Focus on Fellaini
Marouane Fellaini has been quoted as saying his time at Everton is coming to an end. Adam Bate looks at the midfielder's growing importance at Goodison Park.
By Adam Bate - Follow me @GhostGoal. Last Updated: November 12, 2012 1:36pm
Marouane Fellaini: What does the future hold for the tall Belgian?
Flemish newspapers don't usually resonate strongly on the streets of Bootle, Croxteth and Kirkdale. But Everton fans would have been alarmed to discover Marouane Fellaini's apparent plans for the future in Sunday's edition of Het Nieuwsblad. "I have started my fifth season at Everton," read the quotes attributed to the Belgian. "This will be one of my last seasons. I have seen everything. In January, or at the end of the season, I will look for another club or league."
Aside from the curious thought that, like Patrick Stewart in Extras, Fellaini has "seen everything" in his time with the Toffees, it's a worrying development. The 24-year-old has rushed to distance himself from the quotes, claiming on Monday to be "very happy" at Goodison Park, but it would be only natural for Everton fans to start wondering just what they could soon be missing out on.

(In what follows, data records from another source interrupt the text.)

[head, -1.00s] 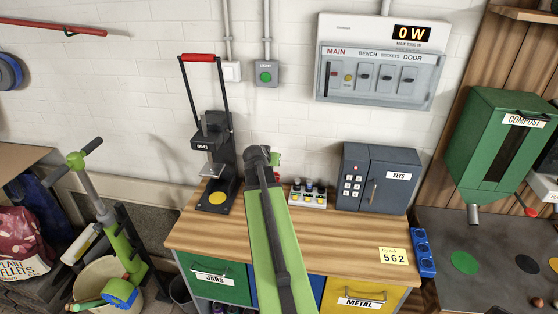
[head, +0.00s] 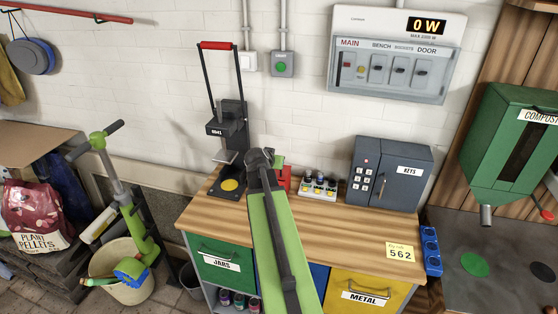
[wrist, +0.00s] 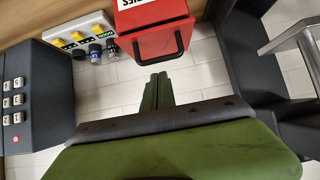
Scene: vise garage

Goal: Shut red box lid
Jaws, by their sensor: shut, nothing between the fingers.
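The red box (head: 285,179) stands at the back of the wooden bench, mostly hidden behind my arm in the head view. In the wrist view the red box (wrist: 153,46) shows at the top centre, with a black handle and a partly cut-off white label. I cannot tell how far its lid is open. My gripper (wrist: 158,79) shows as green fingers, shut and empty, just below the red box in the wrist view. Any contact with it is unclear. In the head view the fingers are largely hidden behind my arm.
A press with a red handle (head: 215,45) stands left of my arm. The front right of the bench top (head: 350,228) is clear apart from a yellow note (head: 400,253).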

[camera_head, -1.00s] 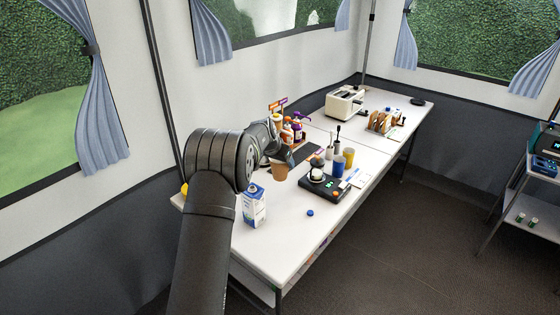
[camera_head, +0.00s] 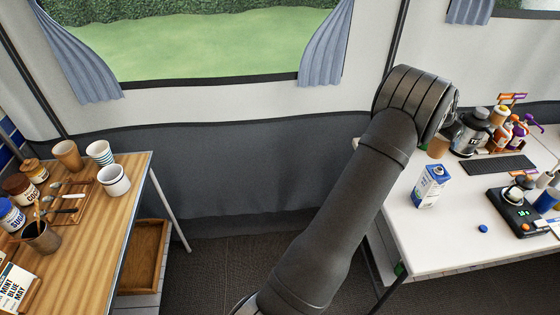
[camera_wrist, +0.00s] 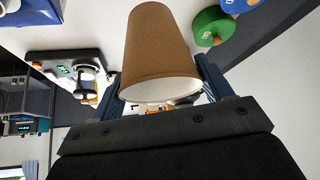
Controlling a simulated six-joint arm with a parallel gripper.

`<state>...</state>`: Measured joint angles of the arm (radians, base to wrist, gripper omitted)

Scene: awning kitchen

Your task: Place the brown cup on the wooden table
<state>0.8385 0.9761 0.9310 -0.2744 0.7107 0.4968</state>
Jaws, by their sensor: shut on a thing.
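The brown cup (camera_head: 438,146) is on the white table's side of the head view, partly hidden by my arm. In the wrist view the brown cup (camera_wrist: 158,45) fills the middle, its pale-lined wide mouth towards the camera. My gripper (camera_wrist: 160,78) is shut on it, one finger on each side. Whether the cup touches the white surface or hangs above it, I cannot tell. The wooden table (camera_head: 105,240) is at the left of the head view, apart from the gripper.
The wooden table holds another brown cup (camera_head: 67,154), a white mug (camera_head: 114,180), a striped cup (camera_head: 100,152) and jars. Its right front part is bare. A gap separates it from the white table (camera_head: 420,235), where a carton (camera_head: 430,186) and a scale (camera_head: 518,211) stand.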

Plenty is the obvious answer. Fellaini captured the headlines - no mean feat on Robin van Persie's debut - with a dominant display against Manchester United in his side's opening game of the Premier League season. Playing an advanced role in the hope of exposing Michael Carrick at centre-back, Fellaini didn't so much take part in the game - he took over. Gary Neville told Sky Sports viewers that the Belgium international was "unplayable" and while it is understandable that many would linger on the contrast with the out-of-position Carrick it was noticeable that even the formidable Nemanja Vidic had no answer to the 6'5" man in blue.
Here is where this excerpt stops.